2020 Advent of Code–Day 4 | Voice of the DBA

This series looks at the Advent of Code challenges.

As one of my goals, I’m working through challenges. This post looks at day 4. I’m going to do this one in Python here, though I did solve it in other languages in my repo.

Part 1

We have another string parsing operation. We get a series of lines that represent a passport. Passports are separated by blank lines. Therefore, we can get 1-x number of lines representing a passport.

Python seems like a good place to start here. I loaded the file and then started to concatenate rows of data until I found a blank one.

file_handle = open('2020\day4\day4_data.txt', 'r')
passports = file_handle.readlines()
part1 = 0
currpassport = ""
for row in passports:
if row not in ['\n','\r\n']:
        currpassport += row.replace('\n',' ')
#print(currpassport.split(" "))

else:

At this point, I have a passport I can look at, with all the various sections. I used another split, this time into a dictionary to get each item separate.

currdict = dict(x.split(":") for x in currpassport.split(" ") if x)
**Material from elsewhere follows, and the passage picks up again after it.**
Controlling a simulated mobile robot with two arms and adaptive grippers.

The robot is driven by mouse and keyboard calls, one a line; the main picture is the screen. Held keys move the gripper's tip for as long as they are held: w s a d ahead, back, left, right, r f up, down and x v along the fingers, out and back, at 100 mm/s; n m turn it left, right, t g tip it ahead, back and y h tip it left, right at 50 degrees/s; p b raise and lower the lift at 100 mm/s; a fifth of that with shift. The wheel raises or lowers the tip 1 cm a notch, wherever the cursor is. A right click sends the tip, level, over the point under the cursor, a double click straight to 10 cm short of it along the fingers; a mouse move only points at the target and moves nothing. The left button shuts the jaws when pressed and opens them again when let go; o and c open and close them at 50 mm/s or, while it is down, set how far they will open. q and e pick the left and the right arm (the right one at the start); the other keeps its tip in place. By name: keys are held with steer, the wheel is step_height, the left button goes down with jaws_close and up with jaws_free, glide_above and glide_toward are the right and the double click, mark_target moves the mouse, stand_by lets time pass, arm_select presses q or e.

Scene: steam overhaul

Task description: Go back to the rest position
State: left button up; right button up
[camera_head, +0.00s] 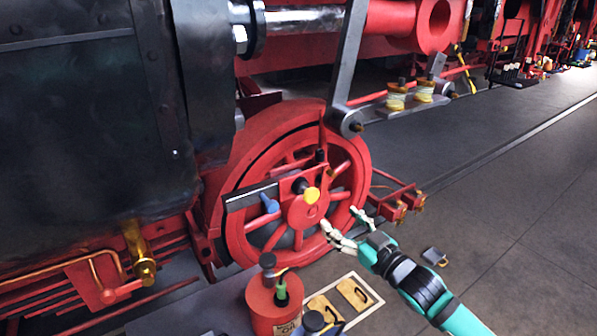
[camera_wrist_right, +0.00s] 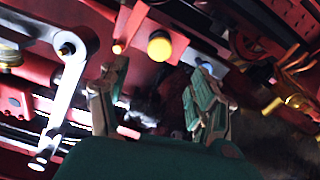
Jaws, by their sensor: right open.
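My right gripper (camera_head: 345,230) is open and empty in front of the lower right of the red spoked wheel (camera_head: 262,148). Its two fingers also show apart in the right wrist view (camera_wrist_right: 158,100), with nothing between them. A yellow knob (camera_head: 312,194) and a blue knob (camera_head: 270,204) are on the wheel's hub area, up and left of the gripper. The yellow knob also shows beyond the fingers in the wrist view (camera_wrist_right: 159,46). I cannot tell whether the fingers touch the wheel. My left gripper is not in view.
A grey rod (camera_head: 350,60) and yellow-white spools (camera_head: 396,97) are above. The dark engine body (camera_head: 90,130) fills the left. The paved floor (camera_head: 500,200) at right is mostly clear.

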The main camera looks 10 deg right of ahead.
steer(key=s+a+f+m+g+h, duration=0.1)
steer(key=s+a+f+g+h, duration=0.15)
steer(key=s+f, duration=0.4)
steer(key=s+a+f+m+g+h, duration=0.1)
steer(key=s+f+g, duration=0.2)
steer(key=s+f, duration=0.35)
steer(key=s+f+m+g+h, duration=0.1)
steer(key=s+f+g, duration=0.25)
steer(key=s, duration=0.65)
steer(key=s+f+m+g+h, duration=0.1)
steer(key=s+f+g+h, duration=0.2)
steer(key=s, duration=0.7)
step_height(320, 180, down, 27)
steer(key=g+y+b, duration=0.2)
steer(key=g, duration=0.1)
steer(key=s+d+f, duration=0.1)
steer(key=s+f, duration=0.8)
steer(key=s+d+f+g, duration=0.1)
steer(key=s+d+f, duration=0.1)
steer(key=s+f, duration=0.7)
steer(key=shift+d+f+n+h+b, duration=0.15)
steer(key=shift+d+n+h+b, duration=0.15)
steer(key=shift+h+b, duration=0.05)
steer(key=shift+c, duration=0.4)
Now, I can count these. If there are 8, or if there are 7 and CID is one of them, I have a valid passport. Adding these up gets me the answer.

Part 2

This is very similar, but each part now needs validation. So, I take the same structure, but once I have passports, I assume they are valid and start to check each section. It’s really a series of IF statements for me.

            valid = 1
if ((int(currdict["iyr"]) < 2010) or (int(currdict["iyr"]) > 2020)):
                valid = 0
if int(currdict["byr"]) < 1920 or int(currdict["byr"]) > 2002 :
                valid = 0
if int(currdict["eyr"]) < 2020 or int(currdict["iyr"]) > 2030:
                valid = 0

These each could be functions, and I’d refactor that way, but I couldn’t come up with an easier way to do this. After checking if I have enough valid items, I tally another passport (or not).

Overall, this felt like busy work, not hard, but just a grind through each set of validation.